Our next questions come from Regina Carrillo from GBM.
I have a more strategic question. Do you see any potential benefits coming from reinsuring in the short or medium term for your operations in Mexico or the U.S. or maybe for one of your 2 additions.
I think the new shoring, generally speaking, would be a positive event, mostly for our plastics and chemicals. We know that they serve some industries are related to the industry that would benefit from new shoring but yes, that will definitely be a positive factor for us. But obviously, it will happen gradually over time.
We have one last question through the Q&A function. The question is from Andres Lomeli from LCA Capital.
And the question reads, given the reduction in CapEx expectations for 2023 to $335 million, will there be a potential for an extraordinary dividend payment.
Thank you. Yes, I think that's a very good question. Certainly, our expectation is to take a decision on the second half of the year, there's a potential for an additional dividend.

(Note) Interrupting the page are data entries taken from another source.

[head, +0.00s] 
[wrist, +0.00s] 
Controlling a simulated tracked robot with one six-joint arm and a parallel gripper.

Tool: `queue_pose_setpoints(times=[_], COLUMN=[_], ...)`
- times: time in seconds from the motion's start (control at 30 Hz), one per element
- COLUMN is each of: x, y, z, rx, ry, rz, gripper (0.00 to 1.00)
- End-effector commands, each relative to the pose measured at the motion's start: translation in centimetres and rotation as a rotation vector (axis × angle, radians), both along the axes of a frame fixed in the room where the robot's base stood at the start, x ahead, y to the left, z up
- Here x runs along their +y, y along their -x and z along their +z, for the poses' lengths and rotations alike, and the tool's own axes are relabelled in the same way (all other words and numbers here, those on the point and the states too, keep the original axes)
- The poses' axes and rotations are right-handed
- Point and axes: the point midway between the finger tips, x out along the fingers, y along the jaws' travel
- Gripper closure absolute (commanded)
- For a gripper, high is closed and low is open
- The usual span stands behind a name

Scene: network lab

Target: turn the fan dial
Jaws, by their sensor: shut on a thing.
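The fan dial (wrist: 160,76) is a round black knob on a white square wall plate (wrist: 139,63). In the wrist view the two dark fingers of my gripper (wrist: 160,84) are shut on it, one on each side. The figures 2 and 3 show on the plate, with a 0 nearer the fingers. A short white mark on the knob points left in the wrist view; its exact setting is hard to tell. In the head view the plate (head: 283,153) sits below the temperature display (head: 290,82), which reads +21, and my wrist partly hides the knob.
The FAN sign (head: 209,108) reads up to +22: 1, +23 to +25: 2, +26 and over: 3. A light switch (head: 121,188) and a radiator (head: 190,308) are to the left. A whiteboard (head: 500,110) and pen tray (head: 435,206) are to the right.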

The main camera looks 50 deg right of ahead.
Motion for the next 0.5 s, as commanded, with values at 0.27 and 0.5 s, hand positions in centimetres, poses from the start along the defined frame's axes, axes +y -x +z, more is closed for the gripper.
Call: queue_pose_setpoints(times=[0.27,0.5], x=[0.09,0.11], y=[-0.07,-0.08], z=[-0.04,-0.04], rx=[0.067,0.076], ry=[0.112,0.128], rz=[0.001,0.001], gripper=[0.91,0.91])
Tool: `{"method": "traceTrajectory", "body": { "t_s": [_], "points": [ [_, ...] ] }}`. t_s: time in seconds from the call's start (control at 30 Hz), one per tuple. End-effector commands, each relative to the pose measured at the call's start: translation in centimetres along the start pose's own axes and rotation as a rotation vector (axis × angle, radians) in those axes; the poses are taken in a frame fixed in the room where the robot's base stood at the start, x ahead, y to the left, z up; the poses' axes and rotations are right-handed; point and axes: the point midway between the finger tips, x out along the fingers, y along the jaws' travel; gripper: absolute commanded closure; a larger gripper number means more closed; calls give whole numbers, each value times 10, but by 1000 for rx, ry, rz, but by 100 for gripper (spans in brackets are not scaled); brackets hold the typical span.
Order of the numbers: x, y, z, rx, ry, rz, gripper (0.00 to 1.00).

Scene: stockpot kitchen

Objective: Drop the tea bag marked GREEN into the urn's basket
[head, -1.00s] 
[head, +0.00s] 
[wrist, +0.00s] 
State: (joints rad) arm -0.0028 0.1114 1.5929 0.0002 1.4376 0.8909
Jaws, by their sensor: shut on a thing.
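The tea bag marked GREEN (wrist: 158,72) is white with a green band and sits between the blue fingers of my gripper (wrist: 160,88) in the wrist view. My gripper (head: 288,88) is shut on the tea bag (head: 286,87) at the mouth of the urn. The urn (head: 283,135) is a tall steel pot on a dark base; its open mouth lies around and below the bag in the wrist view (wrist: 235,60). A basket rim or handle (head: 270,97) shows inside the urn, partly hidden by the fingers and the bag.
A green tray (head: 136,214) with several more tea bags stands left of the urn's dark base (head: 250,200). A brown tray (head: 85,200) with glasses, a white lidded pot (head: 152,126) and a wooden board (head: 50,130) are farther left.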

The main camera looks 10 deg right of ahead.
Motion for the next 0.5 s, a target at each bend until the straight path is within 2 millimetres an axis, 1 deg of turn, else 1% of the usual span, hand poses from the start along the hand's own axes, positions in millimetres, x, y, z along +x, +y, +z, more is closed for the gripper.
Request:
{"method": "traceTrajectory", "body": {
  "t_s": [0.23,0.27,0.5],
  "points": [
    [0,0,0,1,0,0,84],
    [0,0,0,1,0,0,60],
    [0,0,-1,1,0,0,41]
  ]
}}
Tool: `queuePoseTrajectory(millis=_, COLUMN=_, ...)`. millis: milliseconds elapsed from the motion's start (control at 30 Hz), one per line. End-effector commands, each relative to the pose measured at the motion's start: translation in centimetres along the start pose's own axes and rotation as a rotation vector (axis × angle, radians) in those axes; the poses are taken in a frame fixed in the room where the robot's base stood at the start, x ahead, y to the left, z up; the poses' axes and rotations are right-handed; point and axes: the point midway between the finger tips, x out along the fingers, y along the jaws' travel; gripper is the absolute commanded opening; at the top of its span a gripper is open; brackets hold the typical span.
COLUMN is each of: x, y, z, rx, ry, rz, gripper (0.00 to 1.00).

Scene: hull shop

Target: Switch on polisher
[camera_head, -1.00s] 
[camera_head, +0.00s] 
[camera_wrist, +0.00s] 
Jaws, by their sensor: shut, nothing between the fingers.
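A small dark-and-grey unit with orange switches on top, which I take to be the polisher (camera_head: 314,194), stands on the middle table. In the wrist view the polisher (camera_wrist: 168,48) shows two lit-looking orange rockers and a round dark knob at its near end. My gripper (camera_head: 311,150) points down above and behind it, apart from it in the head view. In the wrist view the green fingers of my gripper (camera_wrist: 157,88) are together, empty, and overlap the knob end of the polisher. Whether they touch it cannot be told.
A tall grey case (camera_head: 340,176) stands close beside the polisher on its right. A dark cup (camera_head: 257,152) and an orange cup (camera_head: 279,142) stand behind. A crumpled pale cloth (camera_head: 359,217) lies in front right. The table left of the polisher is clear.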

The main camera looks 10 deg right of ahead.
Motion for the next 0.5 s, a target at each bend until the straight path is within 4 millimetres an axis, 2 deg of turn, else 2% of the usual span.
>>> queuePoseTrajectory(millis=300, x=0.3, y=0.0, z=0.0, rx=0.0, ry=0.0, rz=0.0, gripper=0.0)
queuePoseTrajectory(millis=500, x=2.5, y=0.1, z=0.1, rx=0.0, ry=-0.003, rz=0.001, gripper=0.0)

We currently maintain a very prudent leverage. As you saw, we ended up with 1.8x net debt-to-EBITDA. And therefore, with the improved working investment that we're going to see for this year, the potential upside on working capital, we could see the possibility for an incremental dividend in the second half of the year. That's a decision that certainly we will take towards the latter part of the year.
Jose Carlos, I believe that was the last question in the queue. As always, I'd like to remind you that you can find both a video recording of today's webcast as well as a transcript on our website at olpek.com. Thank you all for participating in Alpek's webcast. Have a great day.